Dış dünyamızda bazı alanlarda mafyalar etkili olduğu gibi, sefahet ve hevesat-ı nefsaniyenin kamçılandığı günümüz hayat tarzında, iç dünyamız da tamamen mafyavarî duyguların hâkimiyeti altına giriyor.
İnsanı istikamet çizgisinden çıkaran, ilahi emir ve yasaklara karşı isyana sevkeden, günaha yönlendiren bu olumsuz duygular ve sebep oldukları kötü davranışlar, hep egoizm, yani bencillikten beslenirler.
Şimdi egoizm üzerinde biraz duralım:
Egoizm (bencillik): Yalnızca kendini, şahsi ve maddi çıkarlarını, bedenî zevk ve lezzetlerini düşünme halidir.

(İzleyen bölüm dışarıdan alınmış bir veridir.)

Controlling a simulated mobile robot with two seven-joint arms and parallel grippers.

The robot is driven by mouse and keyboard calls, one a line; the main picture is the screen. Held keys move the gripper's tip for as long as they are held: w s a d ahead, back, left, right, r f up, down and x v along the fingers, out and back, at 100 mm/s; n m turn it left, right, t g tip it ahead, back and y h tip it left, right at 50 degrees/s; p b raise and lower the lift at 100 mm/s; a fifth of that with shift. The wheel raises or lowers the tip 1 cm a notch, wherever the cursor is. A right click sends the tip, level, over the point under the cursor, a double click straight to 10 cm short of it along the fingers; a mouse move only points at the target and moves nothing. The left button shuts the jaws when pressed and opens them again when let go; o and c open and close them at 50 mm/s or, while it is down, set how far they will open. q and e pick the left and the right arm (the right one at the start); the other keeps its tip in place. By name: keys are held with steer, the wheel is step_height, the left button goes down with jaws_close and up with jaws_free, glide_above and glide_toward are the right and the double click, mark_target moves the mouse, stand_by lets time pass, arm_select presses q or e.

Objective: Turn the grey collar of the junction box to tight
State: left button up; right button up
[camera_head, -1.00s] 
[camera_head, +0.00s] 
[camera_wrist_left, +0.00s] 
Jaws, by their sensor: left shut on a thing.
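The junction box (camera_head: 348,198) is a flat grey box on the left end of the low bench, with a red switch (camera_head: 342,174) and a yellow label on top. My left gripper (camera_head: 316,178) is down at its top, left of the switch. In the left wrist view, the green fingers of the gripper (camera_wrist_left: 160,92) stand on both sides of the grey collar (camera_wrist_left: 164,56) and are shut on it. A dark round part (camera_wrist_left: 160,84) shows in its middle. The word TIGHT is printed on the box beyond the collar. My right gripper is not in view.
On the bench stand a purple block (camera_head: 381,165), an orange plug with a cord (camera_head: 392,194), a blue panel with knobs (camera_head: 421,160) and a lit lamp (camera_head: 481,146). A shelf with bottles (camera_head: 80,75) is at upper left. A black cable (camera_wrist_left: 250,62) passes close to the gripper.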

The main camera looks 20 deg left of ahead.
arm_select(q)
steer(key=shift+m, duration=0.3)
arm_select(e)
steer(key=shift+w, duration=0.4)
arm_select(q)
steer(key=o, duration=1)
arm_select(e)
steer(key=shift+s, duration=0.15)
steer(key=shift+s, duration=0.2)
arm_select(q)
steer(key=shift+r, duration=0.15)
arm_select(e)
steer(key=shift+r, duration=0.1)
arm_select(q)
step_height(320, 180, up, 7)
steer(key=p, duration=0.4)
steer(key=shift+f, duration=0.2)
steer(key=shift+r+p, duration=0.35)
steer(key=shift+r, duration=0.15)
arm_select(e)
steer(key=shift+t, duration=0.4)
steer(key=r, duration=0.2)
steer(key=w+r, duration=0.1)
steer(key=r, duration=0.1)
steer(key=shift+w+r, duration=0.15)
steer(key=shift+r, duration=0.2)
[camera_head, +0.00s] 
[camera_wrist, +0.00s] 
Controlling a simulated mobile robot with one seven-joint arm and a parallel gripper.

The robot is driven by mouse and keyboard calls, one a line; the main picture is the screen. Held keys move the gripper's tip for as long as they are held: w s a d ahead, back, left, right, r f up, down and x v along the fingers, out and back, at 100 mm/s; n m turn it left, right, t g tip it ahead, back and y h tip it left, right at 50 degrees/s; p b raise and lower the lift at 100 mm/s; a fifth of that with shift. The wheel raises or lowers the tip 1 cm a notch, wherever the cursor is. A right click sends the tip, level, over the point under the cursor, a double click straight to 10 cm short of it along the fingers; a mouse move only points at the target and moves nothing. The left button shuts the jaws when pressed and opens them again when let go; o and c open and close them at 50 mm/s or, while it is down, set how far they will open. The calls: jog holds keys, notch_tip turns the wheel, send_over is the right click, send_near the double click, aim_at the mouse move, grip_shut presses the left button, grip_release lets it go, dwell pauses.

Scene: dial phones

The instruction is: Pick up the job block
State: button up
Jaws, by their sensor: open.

Egoizm, insanda bütün kötülüklerin başıdır. Her türlü kötü duygu, menfi davranış bencillikten beslenir.
İslam ahlakı, egoist anlayışa karşıdır. Diğerkâmlığı esas almıştır. Kuvvetli, zayıfın yardımına koşmalıdır. Hayat bir menfaat mücadelesi değil, kaynaşma, dayanışma ve yardımlaşma olmalıdır.
Nitekim Allah Resulü: “İnsanların en hayırlısı, insanlara faydası olandır.” (Münavi; Feyzu’l-Kadir 3/481, H.no:4044) buyurmuştur.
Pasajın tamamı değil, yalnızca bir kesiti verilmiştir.